Records:
□ □ □ □ □

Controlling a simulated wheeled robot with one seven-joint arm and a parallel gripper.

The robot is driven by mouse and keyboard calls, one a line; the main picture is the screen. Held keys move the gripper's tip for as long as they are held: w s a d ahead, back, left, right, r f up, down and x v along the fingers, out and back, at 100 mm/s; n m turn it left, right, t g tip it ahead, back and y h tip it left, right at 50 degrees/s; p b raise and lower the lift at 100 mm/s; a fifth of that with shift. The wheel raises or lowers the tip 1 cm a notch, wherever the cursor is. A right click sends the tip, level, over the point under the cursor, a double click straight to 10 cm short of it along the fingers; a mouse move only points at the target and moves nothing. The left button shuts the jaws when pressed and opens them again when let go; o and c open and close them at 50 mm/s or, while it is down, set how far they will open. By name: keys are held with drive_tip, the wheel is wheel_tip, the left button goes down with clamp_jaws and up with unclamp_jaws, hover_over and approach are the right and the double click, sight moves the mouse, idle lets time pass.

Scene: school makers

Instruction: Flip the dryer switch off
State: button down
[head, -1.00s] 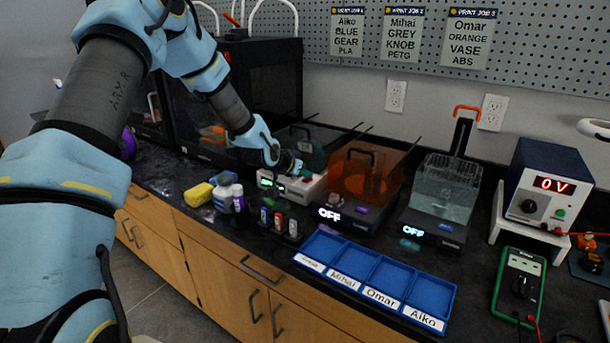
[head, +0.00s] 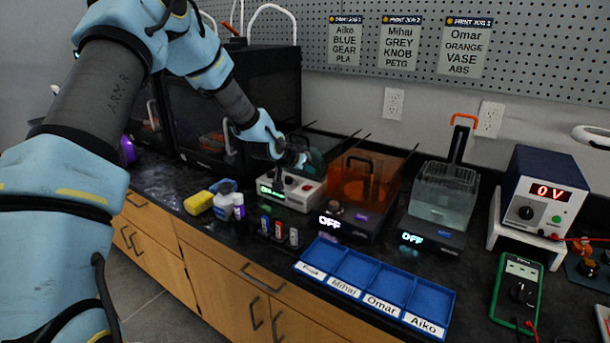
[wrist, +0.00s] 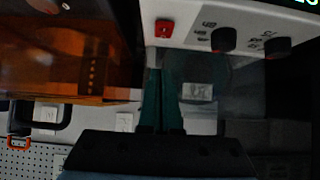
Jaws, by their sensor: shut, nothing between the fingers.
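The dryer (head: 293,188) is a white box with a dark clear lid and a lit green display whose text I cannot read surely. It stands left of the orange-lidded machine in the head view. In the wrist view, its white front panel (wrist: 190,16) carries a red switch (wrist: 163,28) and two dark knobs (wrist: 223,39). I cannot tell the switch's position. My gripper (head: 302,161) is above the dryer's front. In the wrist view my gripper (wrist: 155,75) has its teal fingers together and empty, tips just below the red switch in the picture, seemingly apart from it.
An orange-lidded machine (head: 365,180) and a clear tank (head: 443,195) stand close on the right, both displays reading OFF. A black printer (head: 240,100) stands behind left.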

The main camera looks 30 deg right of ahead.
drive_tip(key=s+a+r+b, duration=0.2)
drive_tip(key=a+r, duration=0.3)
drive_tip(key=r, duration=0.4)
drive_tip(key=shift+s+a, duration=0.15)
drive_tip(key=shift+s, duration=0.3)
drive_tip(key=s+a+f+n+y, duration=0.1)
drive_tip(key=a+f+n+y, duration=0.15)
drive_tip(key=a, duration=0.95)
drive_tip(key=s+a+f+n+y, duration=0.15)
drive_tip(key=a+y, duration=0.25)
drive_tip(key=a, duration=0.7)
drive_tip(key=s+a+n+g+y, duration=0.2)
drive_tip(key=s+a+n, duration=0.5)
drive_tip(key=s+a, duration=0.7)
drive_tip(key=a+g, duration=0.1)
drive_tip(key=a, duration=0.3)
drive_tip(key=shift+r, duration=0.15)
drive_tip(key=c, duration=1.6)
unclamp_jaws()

□ □ □ □ □

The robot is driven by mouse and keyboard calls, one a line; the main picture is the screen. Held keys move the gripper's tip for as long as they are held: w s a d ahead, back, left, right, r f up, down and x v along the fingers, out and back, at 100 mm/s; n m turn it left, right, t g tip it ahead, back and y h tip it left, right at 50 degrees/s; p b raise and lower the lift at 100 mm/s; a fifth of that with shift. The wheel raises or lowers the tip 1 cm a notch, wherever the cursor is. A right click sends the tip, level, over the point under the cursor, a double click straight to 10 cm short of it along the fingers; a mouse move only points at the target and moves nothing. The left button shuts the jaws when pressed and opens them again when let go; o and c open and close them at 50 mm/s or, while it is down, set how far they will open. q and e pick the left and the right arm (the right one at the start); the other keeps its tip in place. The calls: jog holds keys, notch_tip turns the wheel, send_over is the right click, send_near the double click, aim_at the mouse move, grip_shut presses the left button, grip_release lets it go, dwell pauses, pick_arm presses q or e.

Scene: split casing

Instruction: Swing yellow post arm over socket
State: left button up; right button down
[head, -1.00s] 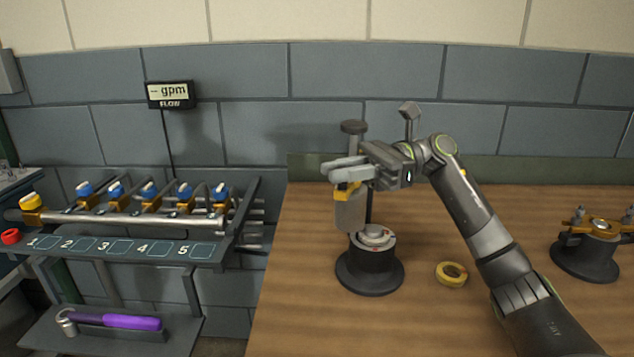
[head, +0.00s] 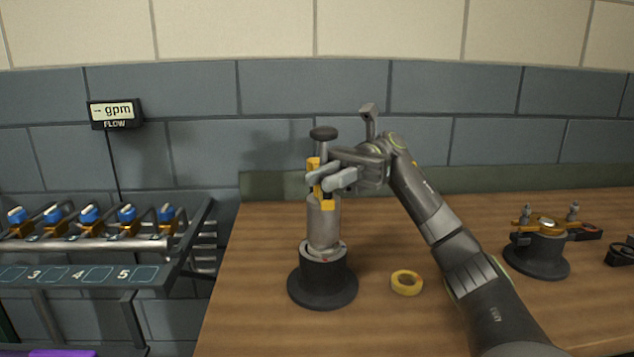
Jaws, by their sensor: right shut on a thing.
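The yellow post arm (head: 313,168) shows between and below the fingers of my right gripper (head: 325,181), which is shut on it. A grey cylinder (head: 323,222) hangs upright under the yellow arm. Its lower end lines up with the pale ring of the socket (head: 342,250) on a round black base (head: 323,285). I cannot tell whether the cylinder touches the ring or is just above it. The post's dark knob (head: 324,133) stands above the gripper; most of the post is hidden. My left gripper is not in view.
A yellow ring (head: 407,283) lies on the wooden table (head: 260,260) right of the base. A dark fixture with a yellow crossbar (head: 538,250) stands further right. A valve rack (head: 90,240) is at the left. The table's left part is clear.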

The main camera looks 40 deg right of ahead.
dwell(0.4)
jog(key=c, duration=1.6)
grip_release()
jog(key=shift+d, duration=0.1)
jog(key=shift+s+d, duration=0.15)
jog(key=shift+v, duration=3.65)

□ □ □ □ □

> [GIVEN EXERCISE]: Look through the material and copy each line that has "State".

> [RESPONSE TO THE TASK]:
State: button down
State: left button up; right button down

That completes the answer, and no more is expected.